In Fresno last night, I needed to pick up some reading glasses (I've lost and trashed most pairs since leaving Vermont).  So as I plodded towards the discount store's automatic glass door entrance, I heard soft voices off my left shoulder, seemingly pleading for help.  I immediately felt the swell of feelings associated with ignoring or acknowledging a fellow human being in need.  Why is it that our first instinct is to ignore and keep walking, pretending we do not hear or notice?  And what if this instinct is overcome by feelings of shame and responsibility? How do we help others and how do we judge the level of assistance needed while weighing our own ability to give? I doubt I will ever know the answers, so I must accept that I will take it as it comes.

The young woman and presumably her son (I guess 10 years of age) were holding a small cardboard sign asking for money.  I turned - I approached them - I inquired. Why do you need money? What has happened to you? What has brought you to this point?  The answers remained unclear as the language barrier was too great.  I attempted to understand and inquire with my worst Spanish - all I could decipher was that she had no home and little to no food for her family.

I fussed through my wallet looking for small bills and handed over what I thought I could. Anxious scrutiny rushed into my mind. How much is enough? Could this amount really help? Why don't I give more? How do I know they aren't scamming me? Why does the little voice in my head even ask the scam question? What's the difference? How could it possibly be a scam if they are standing on the street asking for a few dollars or spare change? Why do some have so much and others so little?

Of course they were grateful for what I gave them. I don't think they have much success there though. But perhaps it is all they have for now.  I would have rather taken them out for a meal and tried to find them the help they really need.  But somehow my own needs and schedule comes first - there seems to be a thousand reasons why I cannot stop what I am doing to help someone else.  Is this really how it works? My best answer at least for now is to admit that I am more vulnerable than usual while I travel on this journey.  With time to contemplate and absorb coupled with my own personal objectives, I will likely continue to ponder these questions and look for ways to bring some kindness to someone else. More often than not I likely fail.
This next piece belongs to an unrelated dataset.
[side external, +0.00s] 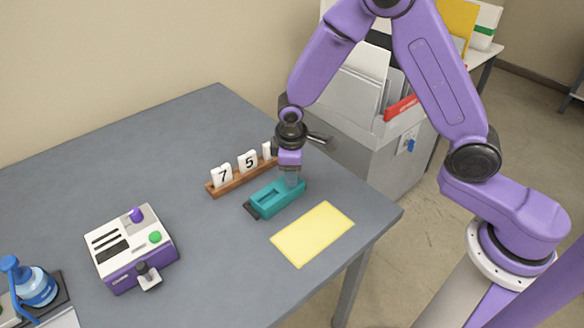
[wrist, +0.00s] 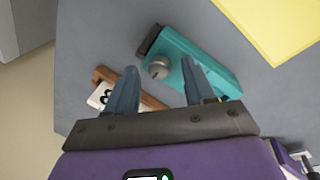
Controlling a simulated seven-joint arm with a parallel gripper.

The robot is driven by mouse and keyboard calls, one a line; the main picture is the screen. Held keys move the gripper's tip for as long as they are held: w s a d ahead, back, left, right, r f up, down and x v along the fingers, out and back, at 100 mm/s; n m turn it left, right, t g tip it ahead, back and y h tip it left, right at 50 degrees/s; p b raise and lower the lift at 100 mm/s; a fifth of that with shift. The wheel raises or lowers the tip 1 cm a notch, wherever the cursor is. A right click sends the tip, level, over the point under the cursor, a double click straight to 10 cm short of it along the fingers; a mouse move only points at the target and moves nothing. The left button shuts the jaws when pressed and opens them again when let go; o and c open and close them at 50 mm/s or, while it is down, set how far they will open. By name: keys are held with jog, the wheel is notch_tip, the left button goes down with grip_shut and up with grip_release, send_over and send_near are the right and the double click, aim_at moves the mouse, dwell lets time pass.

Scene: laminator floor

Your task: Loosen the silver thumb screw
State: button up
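The teal fixture (side external: 268,199) with a dark end lies on the grey table, and it also shows in the wrist view (wrist: 178,48). The silver thumb screw (wrist: 159,68) is a round knob on the fixture near its dark end in the wrist view. It cannot be made out in the side view. My gripper (side external: 290,183) points down over the fixture's right part in the side view. In the wrist view my gripper (wrist: 160,70) is open, with the screw appearing between its two spread fingers. Whether a finger touches the fixture I cannot tell.
A wooden rack with number tiles (side external: 214,190) stands just behind the fixture. A yellow sheet (side external: 313,233) lies in front, near the table edge. Bare table lies between machine and fixture.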

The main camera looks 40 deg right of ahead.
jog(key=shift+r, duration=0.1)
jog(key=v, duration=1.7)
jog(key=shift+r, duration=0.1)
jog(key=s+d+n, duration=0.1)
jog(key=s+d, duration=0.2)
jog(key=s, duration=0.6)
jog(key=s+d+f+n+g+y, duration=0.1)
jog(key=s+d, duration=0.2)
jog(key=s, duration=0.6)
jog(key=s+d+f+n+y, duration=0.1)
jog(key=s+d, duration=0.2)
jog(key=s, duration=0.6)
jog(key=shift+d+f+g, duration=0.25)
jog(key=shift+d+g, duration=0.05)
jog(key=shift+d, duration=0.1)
While in Idyllwild last week, I hoped to find some volunteer work during my rest day.  I asked a few businesses in town if they needed help - even the library had to turn me away because of the paperwork necessary to accept a volunteer. There are a lot of needy folks in that town although all that is visible to the less-discerning eye is booming retail shops, mountain lodging and dining establishments for the tourist-types. The librarian informed me of the Community Help Center in town, so off I went to find them.  They provide clothing, a food pantry and other types of assistance to the eligible needy I guess.  Inevitably, I failed at this as well since the help center is closed on Mondays.  When all such attempts fail, I pick up litter.  By the end of this trip I should be able to make a pretty good comparison of the dirtiest and cleanest communities I pass through.  Hmmm, another musing for a future post perhaps.

1 comment:

  1. Dear Jean, with that voice in your head. Nice of you to give at all. You are a good person so quit feeling guilty. Keep picking up the litter. Selfishness only deepens when worrying about itself. This trip can only be as beautiful as you will allow. And it sounds like it's been pretty nice so far!

    The Help Center is closed on Mondays. Keep picking up the litter. If that helpful little light in your heart stays lit, it will draw some need toward you. Or not. Happy trails Tinkerbell!